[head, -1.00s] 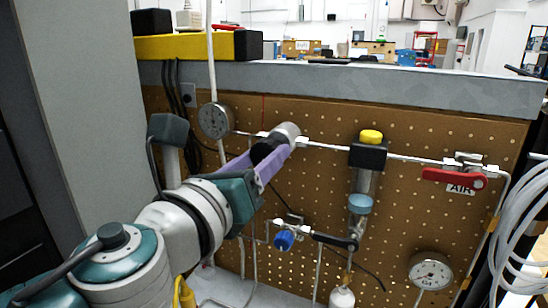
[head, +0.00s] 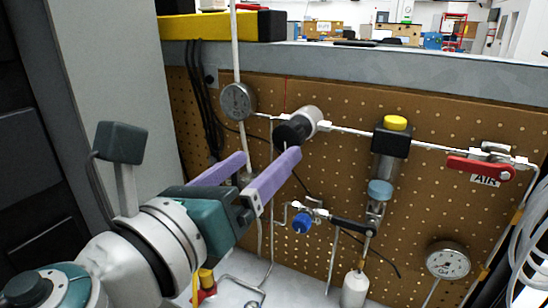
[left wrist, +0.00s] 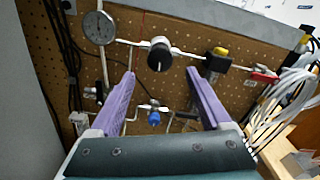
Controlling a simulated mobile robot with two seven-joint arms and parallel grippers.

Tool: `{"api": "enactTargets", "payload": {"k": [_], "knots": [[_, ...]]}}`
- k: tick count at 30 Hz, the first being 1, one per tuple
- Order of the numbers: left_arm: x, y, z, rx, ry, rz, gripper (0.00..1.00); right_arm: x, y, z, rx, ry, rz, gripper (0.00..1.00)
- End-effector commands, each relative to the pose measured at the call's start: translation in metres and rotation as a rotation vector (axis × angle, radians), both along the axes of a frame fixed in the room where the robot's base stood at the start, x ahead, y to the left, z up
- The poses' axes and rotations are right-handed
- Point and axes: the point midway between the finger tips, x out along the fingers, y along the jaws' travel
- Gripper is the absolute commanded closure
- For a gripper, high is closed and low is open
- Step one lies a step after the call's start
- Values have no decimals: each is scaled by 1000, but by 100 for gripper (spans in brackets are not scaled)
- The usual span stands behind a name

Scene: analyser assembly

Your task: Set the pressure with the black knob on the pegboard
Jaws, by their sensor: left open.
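The black knob (head: 295,130) is on the silver regulator on the pegboard's upper pipe, just right of a round gauge (head: 238,100). My left gripper (head: 267,155) has purple fingers spread apart, with nothing between them. In the head view its tips are below and left of the knob, and the right-hand finger's tip overlaps the knob's lower edge. In the left wrist view the black knob (left wrist: 158,56) shows beyond and between the fingertips (left wrist: 161,73), with its round face towards the camera. The gauge (left wrist: 99,27) is left of it; its reading is too small to tell. My right gripper is not in view.
Right of the knob are a yellow-topped filter unit (head: 391,140), a red valve handle (head: 478,167) marked AIR and a lower gauge (head: 447,262). A blue knob (head: 302,223) sits below. Black cables hang at left, near a grey panel (head: 110,80).

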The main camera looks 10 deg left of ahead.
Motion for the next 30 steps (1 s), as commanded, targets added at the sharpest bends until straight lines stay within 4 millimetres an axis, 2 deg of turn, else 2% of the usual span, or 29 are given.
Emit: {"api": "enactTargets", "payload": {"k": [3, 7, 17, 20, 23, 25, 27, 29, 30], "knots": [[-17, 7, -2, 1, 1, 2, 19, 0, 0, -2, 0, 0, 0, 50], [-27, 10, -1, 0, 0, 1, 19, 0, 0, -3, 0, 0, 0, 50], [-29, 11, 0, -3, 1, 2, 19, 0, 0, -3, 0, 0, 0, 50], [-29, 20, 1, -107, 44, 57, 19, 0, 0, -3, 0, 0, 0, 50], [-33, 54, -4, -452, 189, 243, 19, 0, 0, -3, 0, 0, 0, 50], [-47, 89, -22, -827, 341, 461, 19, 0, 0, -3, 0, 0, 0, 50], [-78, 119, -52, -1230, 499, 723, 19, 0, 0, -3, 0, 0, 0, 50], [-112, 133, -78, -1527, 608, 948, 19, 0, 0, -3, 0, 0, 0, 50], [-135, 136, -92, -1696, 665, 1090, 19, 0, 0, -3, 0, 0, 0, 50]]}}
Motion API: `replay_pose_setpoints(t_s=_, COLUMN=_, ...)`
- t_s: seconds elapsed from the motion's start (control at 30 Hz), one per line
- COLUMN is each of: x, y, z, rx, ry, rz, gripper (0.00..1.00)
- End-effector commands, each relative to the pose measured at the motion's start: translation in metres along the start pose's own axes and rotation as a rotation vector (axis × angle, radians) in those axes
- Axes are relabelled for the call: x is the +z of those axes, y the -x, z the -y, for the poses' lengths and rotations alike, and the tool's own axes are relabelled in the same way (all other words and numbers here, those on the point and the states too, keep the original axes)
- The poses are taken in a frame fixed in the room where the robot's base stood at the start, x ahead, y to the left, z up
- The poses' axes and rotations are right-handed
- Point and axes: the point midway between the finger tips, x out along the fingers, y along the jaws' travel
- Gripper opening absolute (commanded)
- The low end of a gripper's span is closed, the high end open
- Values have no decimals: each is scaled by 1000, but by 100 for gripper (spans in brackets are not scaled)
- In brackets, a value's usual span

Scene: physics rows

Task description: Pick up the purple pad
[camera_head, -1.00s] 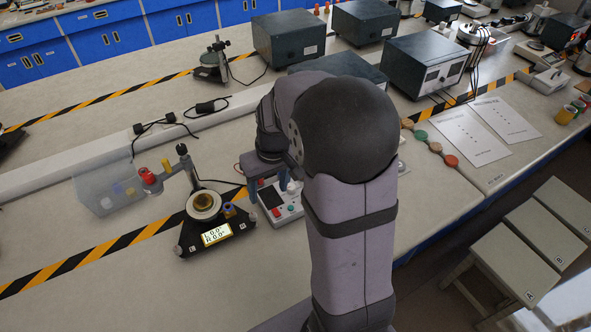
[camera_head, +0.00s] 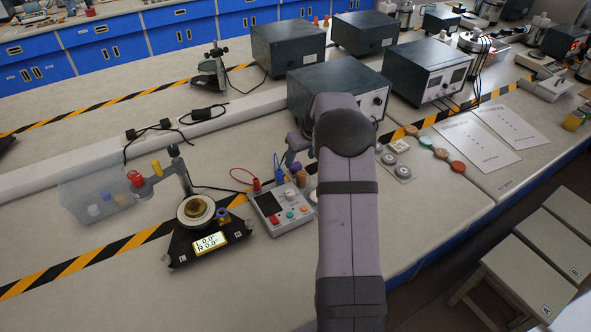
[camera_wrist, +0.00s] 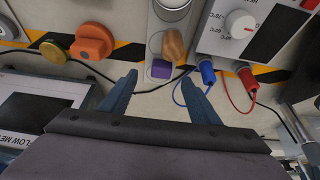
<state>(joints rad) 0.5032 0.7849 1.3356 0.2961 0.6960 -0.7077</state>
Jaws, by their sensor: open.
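The purple pad (camera_wrist: 161,70) is a small purple block in the upper middle of the wrist view, beside a brown rounded knob-like piece (camera_wrist: 173,46). In the head view, a small purple patch (camera_head: 303,179) shows just right of the white meter box, partly hidden by neighbouring pieces and my arm. My gripper (camera_wrist: 164,75) is open, its two blue fingers apart with nothing held between them. In the wrist view the pad appears in the gap between the fingertips; the height between them cannot be told.
The white meter box (camera_head: 270,212) with red plug (camera_wrist: 246,78) and blue plug (camera_wrist: 206,70) stands close by, cables looping out. An orange knob (camera_wrist: 92,42) lies on the other side. A dark instrument box (camera_head: 335,85) stands behind.

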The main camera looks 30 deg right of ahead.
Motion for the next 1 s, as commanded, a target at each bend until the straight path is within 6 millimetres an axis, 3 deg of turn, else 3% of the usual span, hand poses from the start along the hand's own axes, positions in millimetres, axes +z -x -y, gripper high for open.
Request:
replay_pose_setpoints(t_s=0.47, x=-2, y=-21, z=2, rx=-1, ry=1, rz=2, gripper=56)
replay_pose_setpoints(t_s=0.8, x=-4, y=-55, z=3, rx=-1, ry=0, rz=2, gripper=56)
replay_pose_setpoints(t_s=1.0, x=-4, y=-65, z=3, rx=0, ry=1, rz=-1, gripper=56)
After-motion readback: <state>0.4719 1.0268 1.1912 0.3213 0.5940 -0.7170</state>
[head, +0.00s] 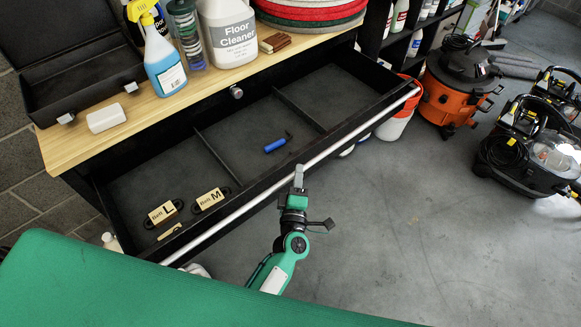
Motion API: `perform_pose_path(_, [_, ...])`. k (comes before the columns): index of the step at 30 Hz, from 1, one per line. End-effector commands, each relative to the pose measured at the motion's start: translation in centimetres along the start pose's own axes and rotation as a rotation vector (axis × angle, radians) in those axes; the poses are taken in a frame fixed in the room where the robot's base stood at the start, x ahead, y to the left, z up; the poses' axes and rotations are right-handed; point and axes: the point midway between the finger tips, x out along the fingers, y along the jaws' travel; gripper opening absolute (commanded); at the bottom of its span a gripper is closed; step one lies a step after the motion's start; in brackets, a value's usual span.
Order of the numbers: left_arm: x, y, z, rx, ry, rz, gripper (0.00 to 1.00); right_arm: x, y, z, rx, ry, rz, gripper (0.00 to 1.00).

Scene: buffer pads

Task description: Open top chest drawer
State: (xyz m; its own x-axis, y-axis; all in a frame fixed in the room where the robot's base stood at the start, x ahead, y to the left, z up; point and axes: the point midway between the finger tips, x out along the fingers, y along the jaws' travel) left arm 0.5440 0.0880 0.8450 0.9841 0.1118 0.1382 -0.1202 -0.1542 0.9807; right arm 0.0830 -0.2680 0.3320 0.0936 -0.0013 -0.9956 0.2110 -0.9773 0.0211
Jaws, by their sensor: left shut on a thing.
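The top drawer (235,150) of the black chest is pulled well out, and its dividers and inside floor show. A long silver bar handle (350,136) runs along its front edge. My left gripper (299,178) is at the middle of this bar, shut on the handle, with its arm below in front of the drawer. The exact finger contact is small and partly hidden. My right gripper is not in view.
A wooden top (75,148) above holds bottles, pads and an open black case. An orange vacuum (455,85) stands right; grey floor (400,220) is clear in front.

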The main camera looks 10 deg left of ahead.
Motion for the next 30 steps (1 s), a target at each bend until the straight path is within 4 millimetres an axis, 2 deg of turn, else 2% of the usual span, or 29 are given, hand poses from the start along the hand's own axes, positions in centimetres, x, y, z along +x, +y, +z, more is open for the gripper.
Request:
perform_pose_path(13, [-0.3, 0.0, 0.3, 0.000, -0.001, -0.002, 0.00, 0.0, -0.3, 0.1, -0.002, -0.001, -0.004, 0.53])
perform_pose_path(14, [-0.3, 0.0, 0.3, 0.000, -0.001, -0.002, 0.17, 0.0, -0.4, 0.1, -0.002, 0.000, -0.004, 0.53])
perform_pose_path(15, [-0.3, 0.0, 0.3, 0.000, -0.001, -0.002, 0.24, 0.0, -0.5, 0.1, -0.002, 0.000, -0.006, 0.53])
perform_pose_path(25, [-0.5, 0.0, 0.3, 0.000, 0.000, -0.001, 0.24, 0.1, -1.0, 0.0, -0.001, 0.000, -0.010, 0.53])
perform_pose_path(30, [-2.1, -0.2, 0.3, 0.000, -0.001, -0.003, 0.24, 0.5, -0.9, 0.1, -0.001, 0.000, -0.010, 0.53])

### [YOUR GOAL]
Up to and including the line that contains "Your task: Set", print the records above exactly from their first line, without any pictures.

### [THE SOLUTION]
[head, -1.00s] 
[head, +0.00s] 
[left wrist, +0.00s] 
Controlling a simulated mobile robot with two seven-joint arms and parallel grippers.

Tool: `{"api": "enactTargets", "payload": {"k": [_], "knots": [[_, ...]]}}`
- k: tick count at 30 Hz, the first being 1, one per tuple
- Order of the numbers: left_arm: x, y, z, rx, ry, rz, gripper (0.00..1.00); right_arm: x, y, z, rx, ry, rz, gripper (0.00..1.00)
- End-effector commands, each relative to the pose measured at the call's start: translation in metres and rotation as a rotation vector (axis × angle, radians), both along the axes of a frame fixed in the room where the robot's base stood at the start, x ahead, y to the left, z up
- The poses' axes and rotations are right-handed
- Point and axes: the point midway between the finger tips, x out along the fingers, y along the jaws' travel
- Gripper is the absolute commanded closure
- For a gripper, high is closed and low is open
- Step one lies a step after the call's start
- Values have no decimals: each is scaled by 1000, but by 100 for gripper (spans in brackets are not scaled)
- The usual span stands behind a name

Scene: analyser assembly

Your task: Set the pressure with the black knob on the pegboard

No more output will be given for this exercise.